Apart from the rough start to 2022, cryptocurrencies have been a fantastic asset class to own in recent years. The entire market's valuation went from about $18.5 billion in February 2017 to a whopping $2 trillion today. This performance trumps that of the S&P 500.
And within the world of digital assets, dog-inspired Dogecoin (DOGE -0.30%) has become popular among retail traders. It is now the 11th-most-valuable cryptocurrency in the world, with a market cap of about $20 billion. DOGE, the native token, has returned an astronomical 72,000% over the past five years. This is all while its price has crashed 77% during the last nine months.
Can Dogecoin get back to its winning ways and one day hit $1? Let's take a closer look.
Built on hype and excitement
Dogecoin was created in 2013 as a fun alternative to top cryptocurrency Bitcoin (BTC 1.02%). Unlike Ethereum, with its smart-contract functionality, Dogecoin is simply a blockchain that's meant to be a decentralized payments network.

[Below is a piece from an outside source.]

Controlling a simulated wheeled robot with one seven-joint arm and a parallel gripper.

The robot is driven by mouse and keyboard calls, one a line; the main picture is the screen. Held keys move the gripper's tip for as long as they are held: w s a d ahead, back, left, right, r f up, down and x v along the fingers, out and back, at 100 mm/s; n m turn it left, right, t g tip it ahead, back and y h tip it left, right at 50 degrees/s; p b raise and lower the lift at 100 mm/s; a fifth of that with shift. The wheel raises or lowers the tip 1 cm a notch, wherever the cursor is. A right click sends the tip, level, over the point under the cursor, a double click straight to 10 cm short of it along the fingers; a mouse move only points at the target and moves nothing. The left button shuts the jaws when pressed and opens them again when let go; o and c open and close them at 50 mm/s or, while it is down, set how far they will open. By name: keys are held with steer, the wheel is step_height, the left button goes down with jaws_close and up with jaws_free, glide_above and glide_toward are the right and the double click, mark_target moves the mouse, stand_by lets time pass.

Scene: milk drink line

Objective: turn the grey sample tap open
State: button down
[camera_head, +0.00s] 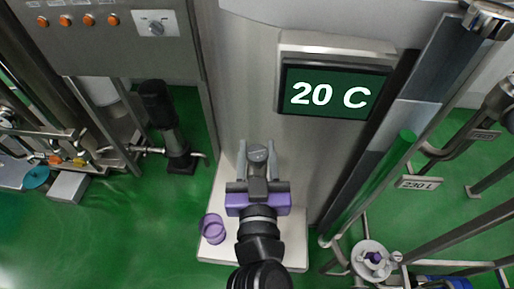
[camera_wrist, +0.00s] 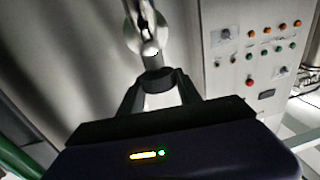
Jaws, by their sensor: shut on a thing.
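The grey sample tap (camera_head: 258,153) sits low on the front of the steel tank. My gripper (camera_head: 257,156) reaches up to it, with one finger on either side of it, and is shut on it. In the wrist view my gripper (camera_wrist: 155,86) closes around the lower grey end of the tap (camera_wrist: 150,47), whose bright metal stem rises towards the tank wall. The exact contact is dark and partly hidden by the fingers. I cannot tell how far the handle is turned.
A clear purple cup (camera_head: 213,228) stands on the pale platform (camera_head: 293,250), left of my arm. A display (camera_head: 333,90) on the tank reads 20 C. A control panel (camera_head: 110,35) is at upper left. A green level column (camera_head: 385,175) stands right. Green floor is open at lower left.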

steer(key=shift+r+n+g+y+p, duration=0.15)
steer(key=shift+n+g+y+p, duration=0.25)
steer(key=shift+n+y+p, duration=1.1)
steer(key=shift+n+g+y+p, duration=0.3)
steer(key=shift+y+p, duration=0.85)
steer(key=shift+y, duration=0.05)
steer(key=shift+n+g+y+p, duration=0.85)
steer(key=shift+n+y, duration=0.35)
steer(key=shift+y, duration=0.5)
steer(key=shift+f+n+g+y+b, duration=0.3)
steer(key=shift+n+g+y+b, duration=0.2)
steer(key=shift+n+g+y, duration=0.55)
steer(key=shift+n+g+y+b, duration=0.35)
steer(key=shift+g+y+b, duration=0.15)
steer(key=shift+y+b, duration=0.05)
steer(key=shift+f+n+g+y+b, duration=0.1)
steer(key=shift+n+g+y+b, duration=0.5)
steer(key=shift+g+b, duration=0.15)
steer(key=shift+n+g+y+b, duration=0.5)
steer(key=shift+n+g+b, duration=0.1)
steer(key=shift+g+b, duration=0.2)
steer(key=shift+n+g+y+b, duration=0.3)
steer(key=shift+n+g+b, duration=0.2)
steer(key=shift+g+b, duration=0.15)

Dogecoin largely flew under the radar until about a year ago when meme-stock mania took control of markets. Heavily shorted companies with weak fundamentals, like AMC Entertainment and GameStop, drew massive support online, which caused quick price spikes. This situation spread to cryptocurrencies, resulting in Dogecoin soaring last April.
Tesla Chief Executive Officer Elon Musk, who owns Dogecoin, often tweets about the meme token. He even started directly working on the network in 2019 and has offered to fund further development. Having the richest person in the world, who obviously has a huge following in the tech community, support Dogecoin can certainly help to keep it at least relevant in the near term.
Since the price of DOGE reached an all-time high of almost $0.74 in May 2021, it has fallen tremendously and now trades for about $0.15. To eclipse the $1 mark would require major investor interest, something I just don't see happening, even with the backing of Musk.
Dogecoin hitting the milestone isn't likely
Tesla now accepts payment in DOGE as payment for some merchandise. Also, the National Basketball Association's Dallas Mavericks, owned by billionaire Mark Cuban, allows fans to buy tickets and merchandise with DOGE. I don't think anyone views these actions as anything more than a publicity stunt. Unless droves of other companies begin accepting the token -- and there's little evidence that they are -- the lack of real-world adoption is what will keep Dogecoin from reaching $1.
Compared to Bitcoin's dominance, with its growing legitimacy as a store of value and deep supporting technological infrastructure, Dogecoin trails far behind. Activity on the network proves it. Dogecoin's average daily transaction counts have stayed within a range of 20,000 to 40,000 throughout its entire history. If the cryptocurrency was gaining more utility, this number should trend higher over time.
Dogecoin's lack of adoption and differentiation are reasons investors should stay away from owning it. Even the original founders, Billy Markus and Jackson Palmer, stopped working on the project in 2015. If that doesn't demonstrate Dogecoin's lack of long-term viability and potential, then I don't know what will.
Then there's the unfavorable supply-and-demand structure. There now are almost 133 billion DOGE in circulation. And every time transactions are validated on the blockchain, new coins get created. In fact, Dogecoin miners produce 10,000 new DOGE every minute. Demand would need to outpace a rapidly growing supply base for the token's price to rise.
Sure, DOGE could ride another massive wave of social-media hype and skyrocket 525% in a short period of time, which would get it to $1 per token. But this extremely unlikely scenario can't be predicted with any level of certainty because it's not based on fundamentals.
There are more headwinds than tailwinds for Dogecoin, so I suspect it will continue on its downward trajectory.